During Australian Prime Minister Anthony Albanese’s trip to India last week, his Indian counterpart, Narendra Modi, raised concerns about the recent vandalism of Hindu temples in Melbourne. This vandalism has included graffiti with slogans promoting the idea of Khalistan, the proposed Sikh separatist state. No one has yet been identified and charged for these incidents. Given the passions involved, this issue has gained attention within the Indian media, leading to it being raised at the prime ministerial level.
While Modi was concerned about vandalism of Hindu temples, community tensions within the Indian diaspora in Australia have also included physical attacks on Sikhs, as well as a recent clash between Hindu and Sikh groups in central Melbourne. In response, the Australian government should be clear with the Indian government that every community within Australia has the right to live in peace and have their physical security, as well as their cultural and religious institutions, protected. There should be no favored groups.
Left unchecked, these tensions have the potential to poison the bilateral relationship, as well as threaten domestic support for Australia’s immigration program – an essential tool of Australia’s overall capabilities. Australia has become a highly successful multicultural country due to an implicit compact between the country and its migrant communities that culture is welcome, but conflict is not. A small, but active, number of Indian Australians are not keeping their end of the bargain.

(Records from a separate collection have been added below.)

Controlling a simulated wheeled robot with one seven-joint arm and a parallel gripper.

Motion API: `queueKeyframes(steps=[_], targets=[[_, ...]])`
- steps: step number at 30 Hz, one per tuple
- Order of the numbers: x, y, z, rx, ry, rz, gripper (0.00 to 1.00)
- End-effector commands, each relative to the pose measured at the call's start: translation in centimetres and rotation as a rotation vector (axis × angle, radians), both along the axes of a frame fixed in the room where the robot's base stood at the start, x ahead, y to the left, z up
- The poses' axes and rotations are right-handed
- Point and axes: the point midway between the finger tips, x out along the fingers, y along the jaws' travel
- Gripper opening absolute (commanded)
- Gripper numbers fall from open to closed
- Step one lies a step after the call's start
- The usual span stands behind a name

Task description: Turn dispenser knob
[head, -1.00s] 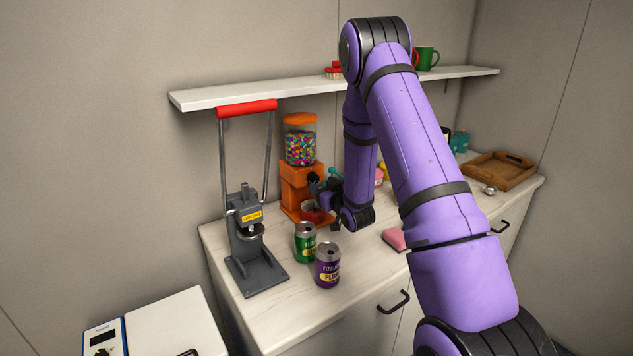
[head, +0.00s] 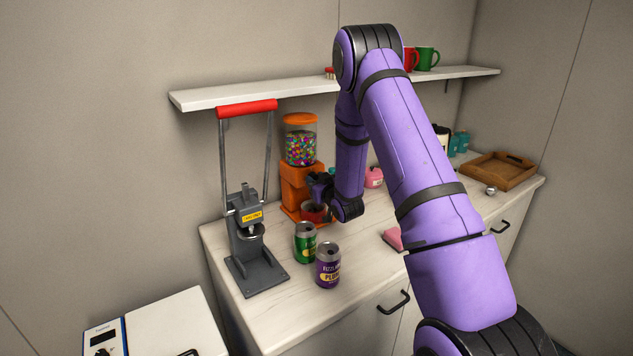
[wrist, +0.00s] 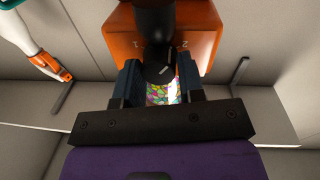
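The dispenser (head: 295,180) is an orange gumball machine with a clear globe of coloured candy (head: 300,148), standing at the back of the counter. Its orange body shows in the wrist view (wrist: 203,38) with the numbers 1 and 2 beside a dark round shaft. The black knob (wrist: 160,72) lies between my two fingers in the wrist view. My gripper (head: 320,186) is at the front of the dispenser. Its fingers stand apart, one on each side of the knob; whether they press on it I cannot tell. The arm and gripper hide the knob in the head view.
Green (head: 305,243) and purple (head: 328,266) cans stand in front. A grey press (head: 250,240) with a red handle is at left. A shelf (head: 240,93) runs above. A wooden tray (head: 500,170) lies far right.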

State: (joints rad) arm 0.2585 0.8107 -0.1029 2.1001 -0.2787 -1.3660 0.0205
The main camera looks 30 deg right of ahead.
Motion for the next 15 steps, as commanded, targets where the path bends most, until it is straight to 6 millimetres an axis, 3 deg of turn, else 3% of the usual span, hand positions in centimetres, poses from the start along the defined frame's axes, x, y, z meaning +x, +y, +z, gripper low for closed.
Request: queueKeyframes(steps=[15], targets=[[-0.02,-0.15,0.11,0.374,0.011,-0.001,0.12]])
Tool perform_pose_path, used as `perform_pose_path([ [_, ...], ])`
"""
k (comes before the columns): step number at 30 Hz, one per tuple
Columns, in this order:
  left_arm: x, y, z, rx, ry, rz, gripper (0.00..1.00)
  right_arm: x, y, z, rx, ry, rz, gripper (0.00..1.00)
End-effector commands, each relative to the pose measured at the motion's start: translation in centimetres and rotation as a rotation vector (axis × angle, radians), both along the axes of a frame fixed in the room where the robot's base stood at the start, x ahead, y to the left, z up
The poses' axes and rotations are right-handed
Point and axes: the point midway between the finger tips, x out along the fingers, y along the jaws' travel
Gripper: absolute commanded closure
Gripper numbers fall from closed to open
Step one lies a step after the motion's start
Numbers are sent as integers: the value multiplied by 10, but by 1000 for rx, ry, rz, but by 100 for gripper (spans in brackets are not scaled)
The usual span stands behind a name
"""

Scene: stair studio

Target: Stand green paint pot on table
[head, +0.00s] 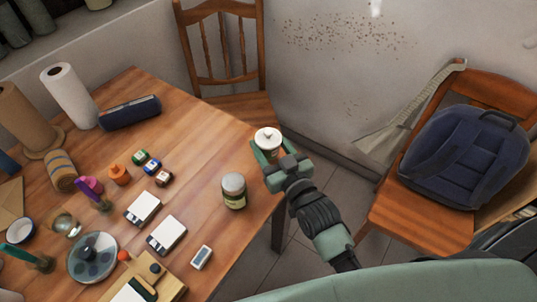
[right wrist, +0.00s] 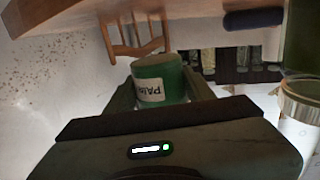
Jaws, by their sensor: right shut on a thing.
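The green paint pot (head: 268,136) has a white lid and is at the far right edge of the wooden table (head: 215,125) in the head view. My right gripper (head: 270,152) is shut on it, with a finger on either side. In the right wrist view the green pot (right wrist: 158,72) shows between the fingers, its PAINT label upside down in that turned picture. The pot looks upright in the head view. My left gripper is not in view.
A jar (head: 233,190) stands near the table's right edge, close to the pot. White boxes (head: 166,234), small paint bottles (head: 140,157) and a dark case (head: 130,112) lie further left. The table's far right part is bare. A chair (head: 225,60) stands behind.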

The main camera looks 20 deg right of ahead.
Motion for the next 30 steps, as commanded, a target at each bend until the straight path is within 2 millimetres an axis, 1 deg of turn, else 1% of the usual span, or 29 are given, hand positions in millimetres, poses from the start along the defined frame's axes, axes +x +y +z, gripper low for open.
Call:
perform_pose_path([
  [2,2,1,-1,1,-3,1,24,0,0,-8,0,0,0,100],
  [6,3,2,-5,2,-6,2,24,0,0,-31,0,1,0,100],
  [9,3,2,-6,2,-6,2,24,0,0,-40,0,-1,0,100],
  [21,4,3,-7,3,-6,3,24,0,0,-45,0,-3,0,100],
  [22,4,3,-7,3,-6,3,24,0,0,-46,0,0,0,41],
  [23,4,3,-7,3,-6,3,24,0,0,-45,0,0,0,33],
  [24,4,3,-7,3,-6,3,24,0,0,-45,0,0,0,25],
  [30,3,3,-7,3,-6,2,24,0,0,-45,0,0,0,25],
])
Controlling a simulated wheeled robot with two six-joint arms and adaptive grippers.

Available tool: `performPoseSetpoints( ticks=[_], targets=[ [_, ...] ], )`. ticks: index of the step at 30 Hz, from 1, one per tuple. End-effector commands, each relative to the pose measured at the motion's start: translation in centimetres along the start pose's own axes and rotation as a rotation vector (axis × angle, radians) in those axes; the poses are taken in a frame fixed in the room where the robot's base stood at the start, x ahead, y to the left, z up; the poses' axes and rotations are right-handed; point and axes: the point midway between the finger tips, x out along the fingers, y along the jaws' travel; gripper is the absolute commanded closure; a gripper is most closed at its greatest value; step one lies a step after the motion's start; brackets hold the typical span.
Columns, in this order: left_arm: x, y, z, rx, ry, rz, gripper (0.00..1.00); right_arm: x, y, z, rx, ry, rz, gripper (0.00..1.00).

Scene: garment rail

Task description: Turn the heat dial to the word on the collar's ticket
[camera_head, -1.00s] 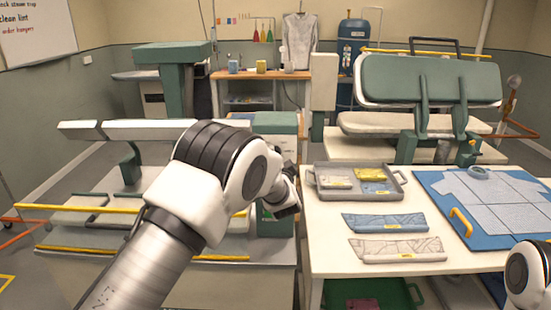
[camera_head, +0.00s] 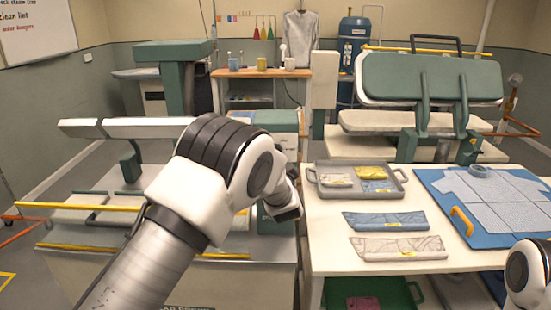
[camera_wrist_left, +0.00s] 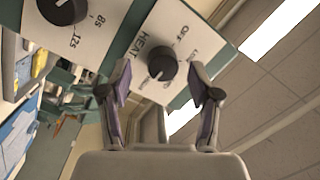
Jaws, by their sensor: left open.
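In the left wrist view the heat dial (camera_wrist_left: 161,64), a dark round knob, sits on a white label panel (camera_wrist_left: 145,40) marked HEAT and OFF. My left gripper (camera_wrist_left: 160,78) is open, its fingers on either side of the dial in this view; I cannot tell whether they touch it. In the head view my left gripper (camera_head: 287,208) is at the green control box, and the dial is hidden. A blue collar (camera_head: 360,221) and a grey collar (camera_head: 375,245) lie on the white table, each with a small yellow ticket too small to read. My right gripper is out of view.
A second dark dial (camera_wrist_left: 62,10) marked 8s and 12s sits beside the heat dial's panel. A grey tray (camera_head: 320,185) with folded cloths and a blue board (camera_head: 450,185) with a pale shirt are on the white table (camera_head: 330,260).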

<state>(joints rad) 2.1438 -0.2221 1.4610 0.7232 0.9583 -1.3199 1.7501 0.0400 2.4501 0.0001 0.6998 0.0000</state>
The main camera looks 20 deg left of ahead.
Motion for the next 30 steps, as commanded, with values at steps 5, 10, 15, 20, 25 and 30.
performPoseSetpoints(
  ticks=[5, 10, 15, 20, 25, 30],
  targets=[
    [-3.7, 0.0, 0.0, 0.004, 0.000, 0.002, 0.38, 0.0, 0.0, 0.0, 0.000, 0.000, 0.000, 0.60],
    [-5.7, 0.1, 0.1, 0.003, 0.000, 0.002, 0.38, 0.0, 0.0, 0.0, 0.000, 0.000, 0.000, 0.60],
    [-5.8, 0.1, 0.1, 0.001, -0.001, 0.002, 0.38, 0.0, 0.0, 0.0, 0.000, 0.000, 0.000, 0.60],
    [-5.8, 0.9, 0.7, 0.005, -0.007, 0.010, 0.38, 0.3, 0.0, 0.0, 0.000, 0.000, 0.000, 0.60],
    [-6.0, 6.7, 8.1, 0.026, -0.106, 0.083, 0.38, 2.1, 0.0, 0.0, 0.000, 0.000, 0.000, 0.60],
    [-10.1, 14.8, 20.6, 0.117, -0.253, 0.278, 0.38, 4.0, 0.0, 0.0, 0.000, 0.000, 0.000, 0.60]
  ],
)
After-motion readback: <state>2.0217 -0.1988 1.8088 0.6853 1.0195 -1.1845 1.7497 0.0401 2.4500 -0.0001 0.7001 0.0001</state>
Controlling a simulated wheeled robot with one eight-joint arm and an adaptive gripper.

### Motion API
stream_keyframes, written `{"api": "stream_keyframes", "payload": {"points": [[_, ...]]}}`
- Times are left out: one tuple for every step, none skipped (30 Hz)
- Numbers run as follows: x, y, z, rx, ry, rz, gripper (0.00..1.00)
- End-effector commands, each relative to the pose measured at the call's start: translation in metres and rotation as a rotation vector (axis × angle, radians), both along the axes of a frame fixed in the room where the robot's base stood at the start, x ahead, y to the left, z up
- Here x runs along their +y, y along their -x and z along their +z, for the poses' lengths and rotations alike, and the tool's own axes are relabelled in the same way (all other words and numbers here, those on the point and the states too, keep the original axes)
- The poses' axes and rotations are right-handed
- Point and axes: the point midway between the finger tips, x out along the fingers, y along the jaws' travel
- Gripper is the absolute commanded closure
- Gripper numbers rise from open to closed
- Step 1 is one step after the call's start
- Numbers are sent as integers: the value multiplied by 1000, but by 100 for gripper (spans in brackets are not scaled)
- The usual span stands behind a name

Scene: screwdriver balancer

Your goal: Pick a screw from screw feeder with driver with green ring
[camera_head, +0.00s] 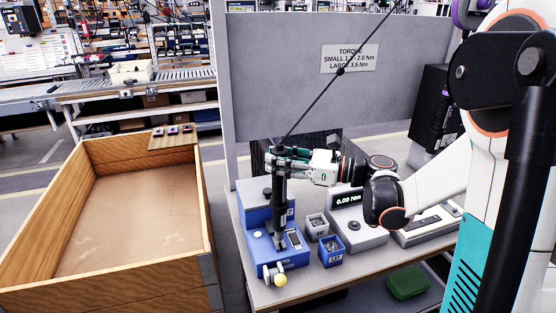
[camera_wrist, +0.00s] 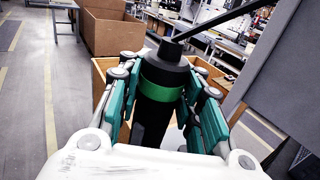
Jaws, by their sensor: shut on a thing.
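The driver (camera_head: 281,205) is black and hangs upright from a dark cord or arm that rises to the upper right. Its green ring (camera_wrist: 162,93) shows in the wrist view, between the fingers. My gripper (camera_head: 280,161) is shut on the driver's upper body; it also fills the wrist view (camera_wrist: 160,100). The screw feeder (camera_head: 262,262) is a blue box on the bench with a small dark display and a yellow knob at its front. The driver's lower end is over the feeder's top. I cannot tell whether the tip touches it or carries a screw.
Two small blue-and-grey bins (camera_head: 331,258) stand right of the feeder. A grey panel (camera_head: 285,70) with a torque sign rises behind the bench. A large wooden crate (camera_head: 208,235) stands left.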

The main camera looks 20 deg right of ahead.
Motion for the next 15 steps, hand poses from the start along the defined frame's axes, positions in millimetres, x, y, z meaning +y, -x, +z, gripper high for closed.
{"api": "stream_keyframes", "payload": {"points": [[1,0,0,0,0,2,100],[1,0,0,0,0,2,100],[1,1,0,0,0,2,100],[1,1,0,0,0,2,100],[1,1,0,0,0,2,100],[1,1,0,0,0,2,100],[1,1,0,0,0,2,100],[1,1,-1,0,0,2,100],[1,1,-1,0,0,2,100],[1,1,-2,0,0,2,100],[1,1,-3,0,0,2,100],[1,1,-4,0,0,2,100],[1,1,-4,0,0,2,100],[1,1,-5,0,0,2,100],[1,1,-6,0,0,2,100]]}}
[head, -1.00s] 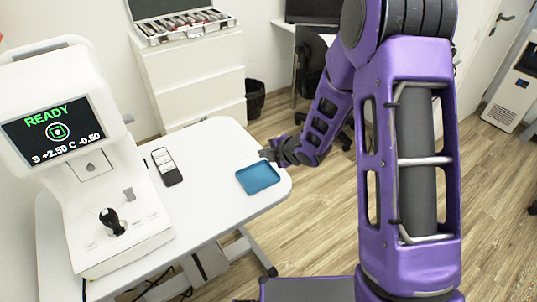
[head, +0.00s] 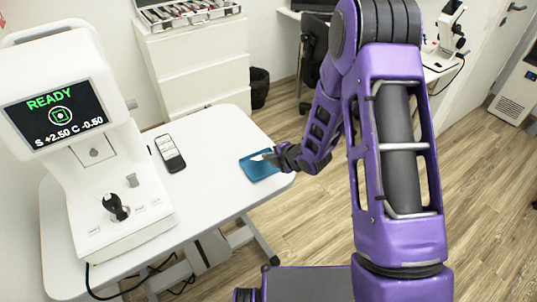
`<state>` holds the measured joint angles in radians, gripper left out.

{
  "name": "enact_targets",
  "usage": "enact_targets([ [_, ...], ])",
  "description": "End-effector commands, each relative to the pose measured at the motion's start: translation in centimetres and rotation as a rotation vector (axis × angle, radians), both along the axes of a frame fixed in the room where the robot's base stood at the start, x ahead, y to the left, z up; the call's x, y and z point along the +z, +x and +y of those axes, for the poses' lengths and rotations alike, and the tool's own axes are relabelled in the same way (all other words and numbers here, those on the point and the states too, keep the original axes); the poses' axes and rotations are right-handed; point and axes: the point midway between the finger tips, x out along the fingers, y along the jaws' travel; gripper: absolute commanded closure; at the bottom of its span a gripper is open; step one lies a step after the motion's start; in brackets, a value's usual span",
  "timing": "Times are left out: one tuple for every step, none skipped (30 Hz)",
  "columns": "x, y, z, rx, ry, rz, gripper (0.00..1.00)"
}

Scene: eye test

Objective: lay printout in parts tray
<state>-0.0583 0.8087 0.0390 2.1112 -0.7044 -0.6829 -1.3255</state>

Given its importance, governments in Australia may have to be more explicit about this compact. However, this also opens up an opportunity for some creative thinking about engagement with the Indian Australian community. The Victorian state government currently has a unique tool at its disposal that could be presented as a potential social pact, one that could alleviate at least the physical demonstrations of these tensions.
Despite being the center of Indian migration to Australia, Melbourne lacks a serious Little India precinct. There is a small strip in the southeastern suburb of Dandenong, and some recent concentrations of Indian businesses in West Footscray to the city’s west, but there is no central hub akin to Chinatown. As I have written previously, Melbourne is rapidly becoming one of the great South Asian cities outside of South Asia, but in order to fulfill this potential the city needs a prominent public space where these cultures can concentrate.
Usually these urban areas form organically, and finding central areas in well established cities can be difficult. However, directly south of Melbourne’s central business district is the recently rezoned industrial area of Fishermans Bend. It is the largest urban renewal project in Australia and the most extraordinary opportunity for Melbourne to enhance its standing as a major global urban center, if done right.
Thinking outside the box, there is a carrot and stick that the Victorian government could present to the Indian-Australian community. A parcel of land could be carved out of Fishermans Bend for a significant Little India precinct, with businesses, restaurants, as well as cultural and religious institutions. This area should, of course, also be highly accommodating to people from Pakistani, Bangladeshi, Nepali, and Sri Lankan backgrounds.
But the stick would be that planning for such a precinct can be halted and withdrawn should tensions within the local Indian Australian community persist. Such an initiative would give community leaders both the incentive and responsibility to control tensions within their communities. It would hopefully create the impetus to redirect people’s emotional investments away from communal tensions within India and toward helping to build a positive, vibrant, and prosperous future in Australia.
Of course, such a venture would rely on the Victorian government building the Metro 2 train-line underneath the Yarra River from the western suburbs and up through Fishermans Bend to the central business district – as accessibility to the precinct is currently lacking. Unfortunately, due to an ingrained belief within the government that infrastructure is only necessary once a problem becomes untenable, this metro line has been given a low priority – weakening attraction to the area and making the success of the Fishermans Bend urban renewal project in its entirety questionable.
Both the Victorian and federal governments should recognize that tensions within the Indian Australian community are quickly becoming untenable themselves, with their potential to spiral out into a number of facets of Australian domestic and international relations. Therefore serious thought and investment needs to be dedicated to the issue. This won’t be easy, as communal tensions are highly emotive and actively cultivated transnationally, with adherents existing within partisan media ecosystems that ferment chauvinistic sentiments. These emotions cannot simply be turned off like a tap. Therefore innovative and long-term solutions are required.
Until now, Australia’s success as a multicultural country has been due to its hands-off approach. The country has trusted people will understand the implicit compact to leave conflict behind, and the overwhelming majority of people – including most Indian Australians – embraced this, knowing that future rewards are greater than past or present grievances.
Given the modern global communication environment and the emotional in-group investments this animates, this hands-off approach may need to be reconsidered. However, Australia’s response doesn’t have to be stern and restrictive. Instead it is an opportunity to think creatively, to see the whole chessboard of statecraft, and try to redirect negative emotions into constructive and compelling outcomes for the country as a whole.